## begin DATA SECTION

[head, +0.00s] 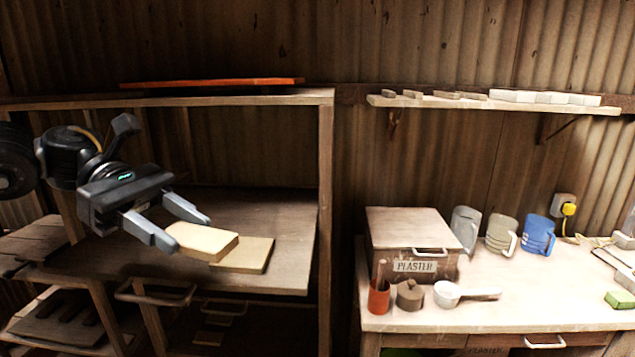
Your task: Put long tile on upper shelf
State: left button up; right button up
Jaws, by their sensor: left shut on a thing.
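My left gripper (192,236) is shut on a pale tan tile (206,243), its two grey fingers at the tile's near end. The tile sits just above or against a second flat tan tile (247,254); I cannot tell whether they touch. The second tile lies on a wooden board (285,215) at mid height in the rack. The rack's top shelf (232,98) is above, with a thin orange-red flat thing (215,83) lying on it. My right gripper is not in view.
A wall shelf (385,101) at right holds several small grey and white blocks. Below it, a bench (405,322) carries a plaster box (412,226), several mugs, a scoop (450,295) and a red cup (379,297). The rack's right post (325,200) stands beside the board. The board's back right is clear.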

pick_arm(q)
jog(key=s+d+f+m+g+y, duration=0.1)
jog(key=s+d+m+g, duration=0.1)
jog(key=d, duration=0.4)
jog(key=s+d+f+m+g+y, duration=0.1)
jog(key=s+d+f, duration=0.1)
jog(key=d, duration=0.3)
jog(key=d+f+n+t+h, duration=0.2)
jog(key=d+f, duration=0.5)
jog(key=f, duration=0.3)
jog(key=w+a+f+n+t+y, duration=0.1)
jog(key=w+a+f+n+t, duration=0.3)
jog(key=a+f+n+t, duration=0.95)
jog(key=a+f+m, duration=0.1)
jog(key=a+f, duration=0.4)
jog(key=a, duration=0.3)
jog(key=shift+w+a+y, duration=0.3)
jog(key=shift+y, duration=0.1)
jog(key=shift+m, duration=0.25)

## end DATA SECTION
## begin DATA SECTION

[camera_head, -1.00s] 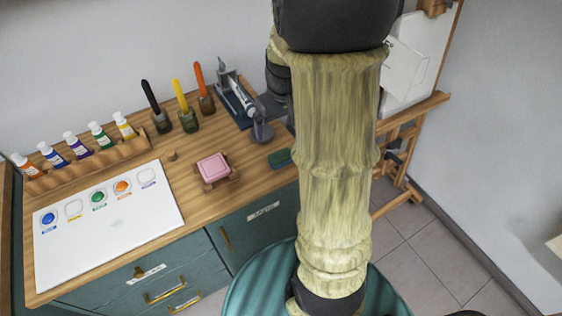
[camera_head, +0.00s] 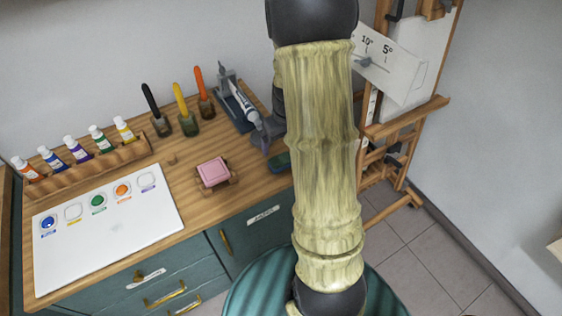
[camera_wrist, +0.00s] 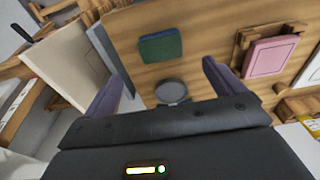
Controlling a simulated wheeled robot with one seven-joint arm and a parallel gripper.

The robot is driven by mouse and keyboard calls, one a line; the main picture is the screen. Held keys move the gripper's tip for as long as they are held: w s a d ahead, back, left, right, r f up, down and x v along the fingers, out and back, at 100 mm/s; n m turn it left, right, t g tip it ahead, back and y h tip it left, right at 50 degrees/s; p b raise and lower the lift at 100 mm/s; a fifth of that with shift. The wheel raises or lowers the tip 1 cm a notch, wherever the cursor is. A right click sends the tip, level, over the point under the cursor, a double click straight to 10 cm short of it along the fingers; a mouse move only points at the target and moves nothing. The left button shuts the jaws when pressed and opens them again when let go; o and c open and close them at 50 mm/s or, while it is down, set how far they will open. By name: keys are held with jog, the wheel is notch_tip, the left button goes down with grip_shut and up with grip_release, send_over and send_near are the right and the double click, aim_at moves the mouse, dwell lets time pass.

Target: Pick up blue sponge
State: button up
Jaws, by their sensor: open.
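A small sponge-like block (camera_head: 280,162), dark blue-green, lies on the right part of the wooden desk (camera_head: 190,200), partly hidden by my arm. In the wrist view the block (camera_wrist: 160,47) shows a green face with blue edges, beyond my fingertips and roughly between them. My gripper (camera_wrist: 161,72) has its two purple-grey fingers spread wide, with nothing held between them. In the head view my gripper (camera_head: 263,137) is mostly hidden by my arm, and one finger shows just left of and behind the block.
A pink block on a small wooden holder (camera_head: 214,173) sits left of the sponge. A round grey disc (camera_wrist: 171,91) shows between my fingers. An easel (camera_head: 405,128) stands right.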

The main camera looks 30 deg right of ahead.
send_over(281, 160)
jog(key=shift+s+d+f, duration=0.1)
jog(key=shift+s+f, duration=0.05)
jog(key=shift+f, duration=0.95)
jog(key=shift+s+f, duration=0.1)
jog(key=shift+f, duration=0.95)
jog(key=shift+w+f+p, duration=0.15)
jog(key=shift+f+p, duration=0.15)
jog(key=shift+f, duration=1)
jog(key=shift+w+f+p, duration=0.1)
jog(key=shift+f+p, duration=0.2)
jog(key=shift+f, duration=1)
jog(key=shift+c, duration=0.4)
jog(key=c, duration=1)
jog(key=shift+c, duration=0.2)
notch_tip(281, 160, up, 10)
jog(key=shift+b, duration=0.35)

## end DATA SECTION
## begin DATA SECTION

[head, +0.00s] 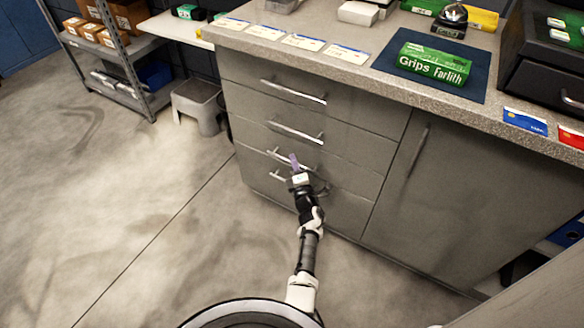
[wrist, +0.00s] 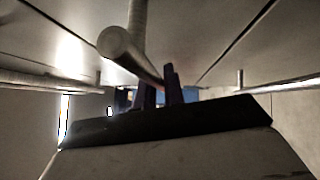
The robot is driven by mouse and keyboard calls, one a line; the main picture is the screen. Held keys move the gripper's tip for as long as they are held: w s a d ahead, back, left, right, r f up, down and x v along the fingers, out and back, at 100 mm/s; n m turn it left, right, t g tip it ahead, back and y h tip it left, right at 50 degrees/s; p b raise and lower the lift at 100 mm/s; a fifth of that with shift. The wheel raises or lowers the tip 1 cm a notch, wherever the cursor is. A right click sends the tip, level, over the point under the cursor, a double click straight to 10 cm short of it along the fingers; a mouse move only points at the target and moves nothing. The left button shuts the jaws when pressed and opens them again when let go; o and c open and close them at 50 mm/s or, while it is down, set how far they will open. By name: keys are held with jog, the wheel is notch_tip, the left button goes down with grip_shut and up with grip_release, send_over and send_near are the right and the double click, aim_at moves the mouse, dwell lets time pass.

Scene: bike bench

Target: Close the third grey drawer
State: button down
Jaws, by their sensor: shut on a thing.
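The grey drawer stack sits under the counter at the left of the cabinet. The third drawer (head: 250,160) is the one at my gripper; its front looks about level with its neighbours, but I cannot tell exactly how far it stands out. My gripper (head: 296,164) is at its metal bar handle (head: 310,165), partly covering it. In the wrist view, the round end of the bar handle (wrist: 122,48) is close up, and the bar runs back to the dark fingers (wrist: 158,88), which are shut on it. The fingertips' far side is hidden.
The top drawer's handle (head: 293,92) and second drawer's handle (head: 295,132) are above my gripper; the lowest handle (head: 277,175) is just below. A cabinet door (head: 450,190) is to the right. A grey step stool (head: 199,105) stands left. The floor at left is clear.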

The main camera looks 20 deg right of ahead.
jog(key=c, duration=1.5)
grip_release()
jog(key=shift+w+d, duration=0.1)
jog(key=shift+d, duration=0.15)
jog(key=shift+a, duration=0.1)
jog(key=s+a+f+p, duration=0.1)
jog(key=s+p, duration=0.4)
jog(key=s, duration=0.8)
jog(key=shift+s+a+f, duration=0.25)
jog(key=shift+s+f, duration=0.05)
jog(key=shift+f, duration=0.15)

## end DATA SECTION

The lines to extract from the data above begin with the line containing "Your task: Put long tile on upper shelf" and end with the line containing "State: left button up; right button up". Extract them exactly, including both.

Your task: Put long tile on upper shelf
State: left button up; right button up

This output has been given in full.